По словам Михея, Бог сам будет судьей и искупителем. Слово «мессия» в смысле «искупитель» впервые используется в псевдографической книге Еноха, относящейся, возможно, ко временам Ирода Великого. Только после того как евреи лишились своего царства и своего царя, персонификация мессианского времени в фигуре помазанного царя становится популярной.

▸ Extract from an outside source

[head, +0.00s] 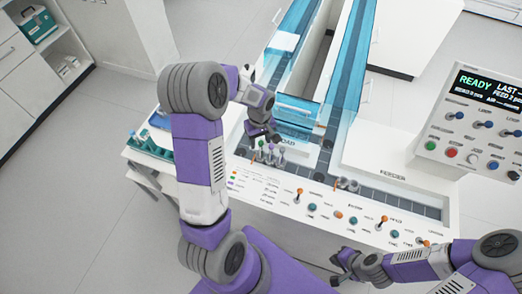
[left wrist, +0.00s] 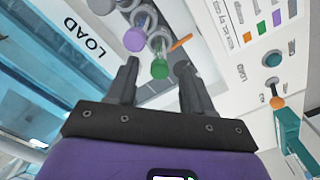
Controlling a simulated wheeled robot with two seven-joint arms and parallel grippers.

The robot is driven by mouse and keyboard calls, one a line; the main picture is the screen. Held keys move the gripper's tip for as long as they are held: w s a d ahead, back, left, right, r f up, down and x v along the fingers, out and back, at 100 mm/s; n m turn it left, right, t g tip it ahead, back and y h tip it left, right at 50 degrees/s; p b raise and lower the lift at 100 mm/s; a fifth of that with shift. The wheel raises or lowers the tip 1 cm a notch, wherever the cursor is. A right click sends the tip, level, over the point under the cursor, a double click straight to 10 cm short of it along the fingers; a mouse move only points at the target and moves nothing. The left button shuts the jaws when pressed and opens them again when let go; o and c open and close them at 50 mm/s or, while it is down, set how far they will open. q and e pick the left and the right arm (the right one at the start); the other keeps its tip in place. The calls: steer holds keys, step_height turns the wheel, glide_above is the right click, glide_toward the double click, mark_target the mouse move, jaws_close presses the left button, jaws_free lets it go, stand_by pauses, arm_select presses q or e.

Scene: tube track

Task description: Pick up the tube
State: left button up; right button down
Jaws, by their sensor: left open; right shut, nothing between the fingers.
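Several small capped tubes (head: 270,154) stand upright at the load area of the white machine. In the left wrist view one has a purple cap (left wrist: 135,39) and one a green cap (left wrist: 159,69); grey caps show at the top edge. My left gripper (head: 262,137) is open just above the tubes. In the left wrist view its fingers (left wrist: 157,68) lie either side of the green cap, with nothing held. I cannot tell whether they touch it. My right gripper (head: 343,268) is shut and empty near the front of the machine, at the lower right.
The control panel (head: 340,212) has several levers and buttons along the front. A readout box (head: 470,125) reading READY stands at the right. Blue-covered tracks (head: 345,75) run away at the back. A teal rack (head: 150,145) sits at the left.

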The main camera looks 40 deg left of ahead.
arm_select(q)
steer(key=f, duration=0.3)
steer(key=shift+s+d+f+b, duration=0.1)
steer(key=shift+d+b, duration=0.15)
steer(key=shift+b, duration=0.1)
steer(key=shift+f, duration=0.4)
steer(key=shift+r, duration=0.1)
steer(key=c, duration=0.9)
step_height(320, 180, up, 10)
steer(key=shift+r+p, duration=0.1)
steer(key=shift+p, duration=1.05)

Политическая ситуация, в которой жили пророки, и их личные особенности влияли на их концепции, их надежды, их протесты. Многие подчеркивали, что день Господень (позднее названный Судным днем) будет днем наказания, предшествующего раскаянию и искуплению. Согласно словам некоторых пророков (Амоса, Осии, второго Исайи, Малахии), наказание падет только на Израиль, по словам других (Наума, Аввакума, Овадии, Аггея, первого и второго Захарий, Даниила) – только на язычников, по словам всех остальных пророков – и на тех и на других одинаково.

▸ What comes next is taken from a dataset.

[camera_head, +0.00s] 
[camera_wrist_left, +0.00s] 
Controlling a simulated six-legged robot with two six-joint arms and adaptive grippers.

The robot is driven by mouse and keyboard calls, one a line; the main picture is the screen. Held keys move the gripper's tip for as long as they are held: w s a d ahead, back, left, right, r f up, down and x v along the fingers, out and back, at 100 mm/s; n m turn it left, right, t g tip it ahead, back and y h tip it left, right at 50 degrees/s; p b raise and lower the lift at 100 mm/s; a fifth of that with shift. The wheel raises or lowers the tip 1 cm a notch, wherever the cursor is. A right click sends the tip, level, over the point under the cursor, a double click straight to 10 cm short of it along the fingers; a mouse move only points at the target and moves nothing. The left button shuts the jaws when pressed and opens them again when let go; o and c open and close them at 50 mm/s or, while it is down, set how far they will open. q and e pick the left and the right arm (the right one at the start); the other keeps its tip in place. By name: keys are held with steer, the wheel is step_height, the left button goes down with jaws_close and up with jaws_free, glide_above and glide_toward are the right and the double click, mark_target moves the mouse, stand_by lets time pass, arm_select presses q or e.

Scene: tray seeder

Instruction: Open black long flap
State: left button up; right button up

Если для некоторых осуждение – правомерное наказание грешника, то для большинства пророков (например, Осии, Иеремии, второго Исайи) это в первую очередь моральное исправление. Если некоторые (например, Амос, Михей, Софония) предсказывали победу над язычниками во время искупления, то в большинстве своем пророки (от Софонии и позднее) верили, что искупление наступит без войны, и почти не говорили о победе. Следует отметить, впрочем, что у одного и того же пророка (например, Михея) можно найти видения наказания язычников вместе с мессианскими видениями всеобщего братства и мира между народами. Некоторые элементы, такие как война против Гога, князя Магога, могут быть найдены только у Езекииля, в то время как только у Даниила мы находим идею всеобщего воскресения мертвых, при котором праведные воскреснут для вечной жизни, а грешники попадут в вечную тьму.

Хотя нельзя говорить о прямой линии в эволюции пророческой мысли от самых ранних до позднейших пророков, тем не менее можно утверждать, что, начиная с первого Исайи, базовое видение мессианского времени становится все более ясным и более полно выраженным, чем раньше. Возможно, его наиболее важным аспектом является мир. Когда человек преодолеет раскол, отделяющий его от другого человека и от природы, тогда действительно он будет жить в мире с теми, от кого был отъединен. Чтобы достичь мира, человек в первую очередь должен найти искупление, мир – следствие изменений внутри человека, при которых единство заменяет отчуждение. Так идея мира с точки зрения пророков не может быть отделена от идеи реализации человечности. Мир – это больше, чем отсутствие войны, это гармония и единство между людьми, это преодоление разобщенности и отчуждения.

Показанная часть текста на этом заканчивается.